◆ What you have to do: Copy every line, exactly and only, from the line containing "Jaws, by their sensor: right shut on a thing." to the line containing "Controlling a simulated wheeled", both lines included.

==== Exercise inputs ====

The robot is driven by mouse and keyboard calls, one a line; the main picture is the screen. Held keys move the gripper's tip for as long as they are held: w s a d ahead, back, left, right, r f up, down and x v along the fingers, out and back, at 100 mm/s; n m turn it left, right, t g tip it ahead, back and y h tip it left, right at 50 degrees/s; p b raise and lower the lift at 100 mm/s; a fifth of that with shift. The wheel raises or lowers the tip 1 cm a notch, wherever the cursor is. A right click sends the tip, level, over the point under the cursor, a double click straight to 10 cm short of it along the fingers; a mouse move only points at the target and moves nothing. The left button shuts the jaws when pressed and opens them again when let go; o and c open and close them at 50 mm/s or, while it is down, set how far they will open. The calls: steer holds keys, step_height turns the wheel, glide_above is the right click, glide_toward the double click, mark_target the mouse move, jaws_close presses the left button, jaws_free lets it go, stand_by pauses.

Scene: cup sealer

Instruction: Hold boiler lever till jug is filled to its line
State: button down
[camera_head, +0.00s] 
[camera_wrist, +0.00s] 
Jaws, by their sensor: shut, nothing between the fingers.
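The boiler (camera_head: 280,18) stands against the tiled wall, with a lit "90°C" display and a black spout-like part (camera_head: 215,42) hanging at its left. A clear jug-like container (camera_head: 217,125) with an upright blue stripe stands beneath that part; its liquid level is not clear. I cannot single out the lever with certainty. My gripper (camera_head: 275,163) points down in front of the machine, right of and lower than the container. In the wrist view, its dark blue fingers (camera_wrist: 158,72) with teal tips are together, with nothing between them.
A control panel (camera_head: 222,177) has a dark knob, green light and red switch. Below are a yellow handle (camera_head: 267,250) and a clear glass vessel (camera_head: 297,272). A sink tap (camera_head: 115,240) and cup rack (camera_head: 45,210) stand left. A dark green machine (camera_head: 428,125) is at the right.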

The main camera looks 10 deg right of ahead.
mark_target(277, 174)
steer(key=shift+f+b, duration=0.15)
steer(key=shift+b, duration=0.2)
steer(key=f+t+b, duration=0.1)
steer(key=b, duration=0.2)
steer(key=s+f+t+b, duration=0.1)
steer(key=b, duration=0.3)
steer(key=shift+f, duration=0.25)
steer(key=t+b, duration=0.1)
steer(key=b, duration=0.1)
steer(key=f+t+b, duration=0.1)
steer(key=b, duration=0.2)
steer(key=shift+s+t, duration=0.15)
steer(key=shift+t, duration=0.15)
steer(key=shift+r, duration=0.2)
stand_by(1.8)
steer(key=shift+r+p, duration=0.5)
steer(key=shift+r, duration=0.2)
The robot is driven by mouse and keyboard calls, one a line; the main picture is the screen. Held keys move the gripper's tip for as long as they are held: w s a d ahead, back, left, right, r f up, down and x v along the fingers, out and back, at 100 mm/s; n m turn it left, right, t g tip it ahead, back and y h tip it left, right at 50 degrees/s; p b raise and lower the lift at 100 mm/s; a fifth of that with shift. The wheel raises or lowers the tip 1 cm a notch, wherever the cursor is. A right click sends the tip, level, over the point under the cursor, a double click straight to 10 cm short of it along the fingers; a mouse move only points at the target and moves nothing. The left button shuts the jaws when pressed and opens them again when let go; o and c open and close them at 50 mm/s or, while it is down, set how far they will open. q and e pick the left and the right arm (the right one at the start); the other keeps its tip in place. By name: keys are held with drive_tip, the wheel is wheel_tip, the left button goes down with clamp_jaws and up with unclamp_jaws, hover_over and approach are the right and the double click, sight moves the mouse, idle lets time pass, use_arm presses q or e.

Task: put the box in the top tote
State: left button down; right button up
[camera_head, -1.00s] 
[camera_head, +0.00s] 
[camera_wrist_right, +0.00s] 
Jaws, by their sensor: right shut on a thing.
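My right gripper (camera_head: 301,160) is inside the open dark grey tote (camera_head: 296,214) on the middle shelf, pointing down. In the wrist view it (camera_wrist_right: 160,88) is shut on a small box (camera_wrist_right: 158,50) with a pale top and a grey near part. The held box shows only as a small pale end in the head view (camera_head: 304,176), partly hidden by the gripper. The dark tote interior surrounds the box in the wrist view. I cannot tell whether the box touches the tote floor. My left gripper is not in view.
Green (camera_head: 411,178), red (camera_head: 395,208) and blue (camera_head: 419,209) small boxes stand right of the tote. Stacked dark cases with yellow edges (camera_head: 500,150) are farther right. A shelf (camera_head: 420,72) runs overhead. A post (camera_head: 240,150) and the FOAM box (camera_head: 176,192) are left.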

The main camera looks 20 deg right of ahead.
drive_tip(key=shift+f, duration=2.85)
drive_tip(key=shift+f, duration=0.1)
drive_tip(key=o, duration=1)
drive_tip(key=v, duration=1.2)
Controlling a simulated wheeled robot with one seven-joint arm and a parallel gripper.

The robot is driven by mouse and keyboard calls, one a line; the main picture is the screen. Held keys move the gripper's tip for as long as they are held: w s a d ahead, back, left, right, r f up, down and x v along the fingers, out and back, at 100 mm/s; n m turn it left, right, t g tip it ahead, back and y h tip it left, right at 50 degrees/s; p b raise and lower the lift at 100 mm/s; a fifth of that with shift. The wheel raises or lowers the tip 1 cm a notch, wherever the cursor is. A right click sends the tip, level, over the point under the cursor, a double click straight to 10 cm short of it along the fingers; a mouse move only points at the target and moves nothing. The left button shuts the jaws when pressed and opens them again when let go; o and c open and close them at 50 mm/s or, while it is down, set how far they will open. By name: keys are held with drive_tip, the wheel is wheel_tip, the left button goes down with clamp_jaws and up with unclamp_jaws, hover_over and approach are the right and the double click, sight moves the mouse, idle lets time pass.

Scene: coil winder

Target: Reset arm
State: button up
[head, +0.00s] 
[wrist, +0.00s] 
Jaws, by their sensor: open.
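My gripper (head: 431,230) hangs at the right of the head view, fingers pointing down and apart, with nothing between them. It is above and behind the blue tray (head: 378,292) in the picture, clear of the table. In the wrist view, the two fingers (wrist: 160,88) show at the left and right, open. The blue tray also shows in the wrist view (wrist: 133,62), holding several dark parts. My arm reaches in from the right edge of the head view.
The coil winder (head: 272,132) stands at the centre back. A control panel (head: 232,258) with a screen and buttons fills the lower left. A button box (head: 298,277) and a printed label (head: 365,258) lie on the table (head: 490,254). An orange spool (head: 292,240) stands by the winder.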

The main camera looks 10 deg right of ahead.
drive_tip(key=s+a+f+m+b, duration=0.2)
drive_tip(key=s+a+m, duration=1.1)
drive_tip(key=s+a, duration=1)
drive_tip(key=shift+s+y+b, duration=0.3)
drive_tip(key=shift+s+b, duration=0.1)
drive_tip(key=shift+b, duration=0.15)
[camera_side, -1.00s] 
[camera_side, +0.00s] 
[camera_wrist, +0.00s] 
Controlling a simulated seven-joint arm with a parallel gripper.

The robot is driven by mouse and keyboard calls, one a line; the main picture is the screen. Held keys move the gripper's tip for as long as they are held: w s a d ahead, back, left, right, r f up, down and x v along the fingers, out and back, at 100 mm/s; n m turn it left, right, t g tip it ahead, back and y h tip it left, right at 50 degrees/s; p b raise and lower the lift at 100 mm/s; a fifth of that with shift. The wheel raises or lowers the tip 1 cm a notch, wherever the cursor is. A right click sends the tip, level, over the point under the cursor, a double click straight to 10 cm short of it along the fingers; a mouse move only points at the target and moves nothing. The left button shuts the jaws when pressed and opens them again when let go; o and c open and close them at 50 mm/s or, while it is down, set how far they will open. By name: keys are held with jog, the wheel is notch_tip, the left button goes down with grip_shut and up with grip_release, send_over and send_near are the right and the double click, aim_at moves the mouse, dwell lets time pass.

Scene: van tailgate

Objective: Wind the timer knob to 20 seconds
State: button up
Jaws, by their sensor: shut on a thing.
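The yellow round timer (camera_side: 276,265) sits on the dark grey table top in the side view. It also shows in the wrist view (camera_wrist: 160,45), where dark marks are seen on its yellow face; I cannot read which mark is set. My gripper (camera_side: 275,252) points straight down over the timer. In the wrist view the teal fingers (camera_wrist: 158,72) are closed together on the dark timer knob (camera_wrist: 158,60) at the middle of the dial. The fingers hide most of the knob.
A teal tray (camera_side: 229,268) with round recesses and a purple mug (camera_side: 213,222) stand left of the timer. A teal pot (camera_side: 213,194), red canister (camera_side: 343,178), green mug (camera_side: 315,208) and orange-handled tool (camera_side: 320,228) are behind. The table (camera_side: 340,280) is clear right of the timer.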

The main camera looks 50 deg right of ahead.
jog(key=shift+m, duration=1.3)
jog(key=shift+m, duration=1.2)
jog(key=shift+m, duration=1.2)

====

◆ Problem solution:
Jaws, by their sensor: right shut on a thing.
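My right gripper (camera_head: 301,160) is inside the open dark grey tote (camera_head: 296,214) on the middle shelf, pointing down. In the wrist view it (camera_wrist_right: 160,88) is shut on a small box (camera_wrist_right: 158,50) with a pale top and a grey near part. The held box shows only as a small pale end in the head view (camera_head: 304,176), partly hidden by the gripper. The dark tote interior surrounds the box in the wrist view. I cannot tell whether the box touches the tote floor. My left gripper is not in view.
Green (camera_head: 411,178), red (camera_head: 395,208) and blue (camera_head: 419,209) small boxes stand right of the tote. Stacked dark cases with yellow edges (camera_head: 500,150) are farther right. A shelf (camera_head: 420,72) runs overhead. A post (camera_head: 240,150) and the FOAM box (camera_head: 176,192) are left.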

The main camera looks 20 deg right of ahead.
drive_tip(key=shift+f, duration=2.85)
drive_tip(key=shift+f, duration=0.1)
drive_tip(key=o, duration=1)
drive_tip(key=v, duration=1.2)
Controlling a simulated wheeled robot with one seven-joint arm and a parallel gripper.

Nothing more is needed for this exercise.